┌──

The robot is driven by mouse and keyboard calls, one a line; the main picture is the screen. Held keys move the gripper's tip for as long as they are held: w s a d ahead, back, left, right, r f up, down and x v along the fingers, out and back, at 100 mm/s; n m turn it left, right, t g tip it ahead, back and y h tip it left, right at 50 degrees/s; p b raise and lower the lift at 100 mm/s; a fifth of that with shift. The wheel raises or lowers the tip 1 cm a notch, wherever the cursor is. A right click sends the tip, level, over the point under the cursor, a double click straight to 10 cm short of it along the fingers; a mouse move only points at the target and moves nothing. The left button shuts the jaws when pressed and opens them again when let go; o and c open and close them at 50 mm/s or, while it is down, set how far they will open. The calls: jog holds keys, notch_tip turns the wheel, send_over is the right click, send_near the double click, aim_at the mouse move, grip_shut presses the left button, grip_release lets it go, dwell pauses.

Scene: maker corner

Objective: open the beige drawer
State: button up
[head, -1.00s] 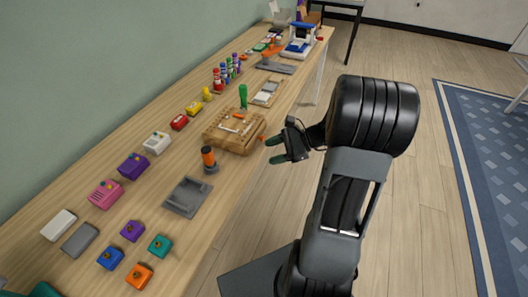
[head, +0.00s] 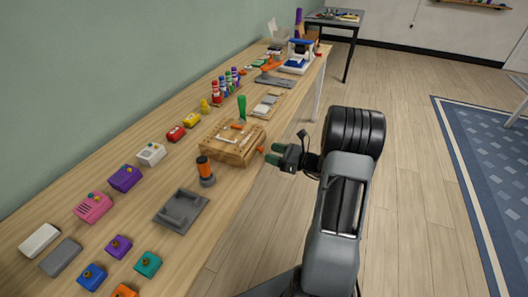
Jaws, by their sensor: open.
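A tan wooden box (head: 229,155) sits at the right edge of the long workbench, with a few small tools on its top. It looks like the beige drawer's housing. A small orange knob (head: 260,149) sticks out of its right side, facing the aisle. The drawer front itself is too small to make out, but no pulled-out gap shows. My gripper (head: 274,153) is open, just right of the knob, its dark green-tipped fingers pointing left toward it. I see no clear contact. Nothing is held between the fingers.
On the workbench (head: 120,215), an orange-and-black tool (head: 205,170) and a grey tray (head: 181,210) stand in front of the box. A green-handled tool (head: 242,107) stands behind it. The floor (head: 420,200) right of the bench is clear up to the blue rug (head: 490,160).

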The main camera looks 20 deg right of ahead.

└──

Directive:
With the pictures left out, restate word for word every line of the data above, from the first down to the line that contains "[head, +0.00s]".

Exercise response:
The robot is driven by mouse and keyboard calls, one a line; the main picture is the screen. Held keys move the gripper's tip for as long as they are held: w s a d ahead, back, left, right, r f up, down and x v along the fingers, out and back, at 100 mm/s; n m turn it left, right, t g tip it ahead, back and y h tip it left, right at 50 degrees/s; p b raise and lower the lift at 100 mm/s; a fifth of that with shift. The wheel raises or lowers the tip 1 cm a notch, wherever the cursor is. A right click sends the tip, level, over the point under the cursor, a double click straight to 10 cm short of it along the fingers; a mouse move only points at the target and moves nothing. The left button shuts the jaws when pressed and opens them again when let go; o and c open and close them at 50 mm/s or, while it is down, set how far they will open. The calls: jog holds keys, notch_tip turns the wheel, send_over is the right click, send_near the double click, aim_at the mouse move, grip_shut presses the left button, grip_release lets it go, dwell pauses.

Scene: maker corner

Objective: open the beige drawer
State: button up
[head, -1.00s] 
[head, +0.00s] 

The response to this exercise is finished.